Witnesses reported that planes dropped turpentine bombs on the burning city.

Greenwood had been a uniquely prosperous Black community, with “a nationally renowned entrepreneurial center – a city within a city where places like the Dreamland Theatre, the Stradford Hotel, grocery stores and doctor’s offices flourished,” Nichols said. “At the same time, churches provided the foundation of faith needed to thrive in a segregated society.”

All of it was decimated.

“Personal belongings and household goods had been removed from many homes and piled in the streets,” the Tulsa Daily World said on June 2, 1921. “On the steps of the few houses that remained sat feeble and gray Negro men and women and occasionally a small child. The look in their eyes was one of dejection and supplication. Judging from their attitude, it was not of material consequence to them whether they lived or died. Harmless themselves, they apparently could not conceive the brutality and fiendishness of men who would deliberately set fire to the homes of their friends and neighbors and just as deliberately shoot them down in their tracks.”

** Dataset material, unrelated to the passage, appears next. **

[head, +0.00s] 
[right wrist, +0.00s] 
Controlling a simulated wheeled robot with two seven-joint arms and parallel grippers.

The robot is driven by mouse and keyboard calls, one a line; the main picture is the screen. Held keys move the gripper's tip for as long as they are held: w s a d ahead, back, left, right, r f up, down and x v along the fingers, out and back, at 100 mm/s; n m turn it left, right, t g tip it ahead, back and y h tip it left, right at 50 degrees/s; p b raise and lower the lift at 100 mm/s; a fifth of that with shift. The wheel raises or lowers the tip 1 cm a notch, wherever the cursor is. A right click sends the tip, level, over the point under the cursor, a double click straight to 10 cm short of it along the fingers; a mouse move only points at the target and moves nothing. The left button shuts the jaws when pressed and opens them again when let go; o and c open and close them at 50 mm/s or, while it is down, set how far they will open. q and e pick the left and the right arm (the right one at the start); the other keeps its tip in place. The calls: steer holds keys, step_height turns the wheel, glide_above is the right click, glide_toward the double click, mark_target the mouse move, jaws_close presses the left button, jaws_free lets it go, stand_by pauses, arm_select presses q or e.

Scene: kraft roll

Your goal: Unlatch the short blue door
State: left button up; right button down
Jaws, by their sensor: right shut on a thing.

The massacre was covered up.

Former Oklahoma state representative Don Ross said he had never heard about it until he was about 15 and one of his teachers, a survivor, described it in class.

“More annoyed than bored, I leaped from my chair and spoke: ‘Greenwood was never burned. Ain’t no 300 people dead. We’re too old for fairy tales’,” Ross wrote in the state’s 2001 report on the massacre. His teacher set him straight.

Tulsa finally apologized for its role in the massacre in 2021.

Two of the last known survivors, Viola Ford Fletcher and Lessie Benningfield Randle, sued for reparations. The Oklahoma Supreme Court dismissed their case last year.

The announcement of the reparations plan restored hope that the city has a commitment to move past the horror.

“June 1, 2025 was the culmination of that commitment,” Williams said. “Tulsa has finally committed to moving beyond apology to justice.”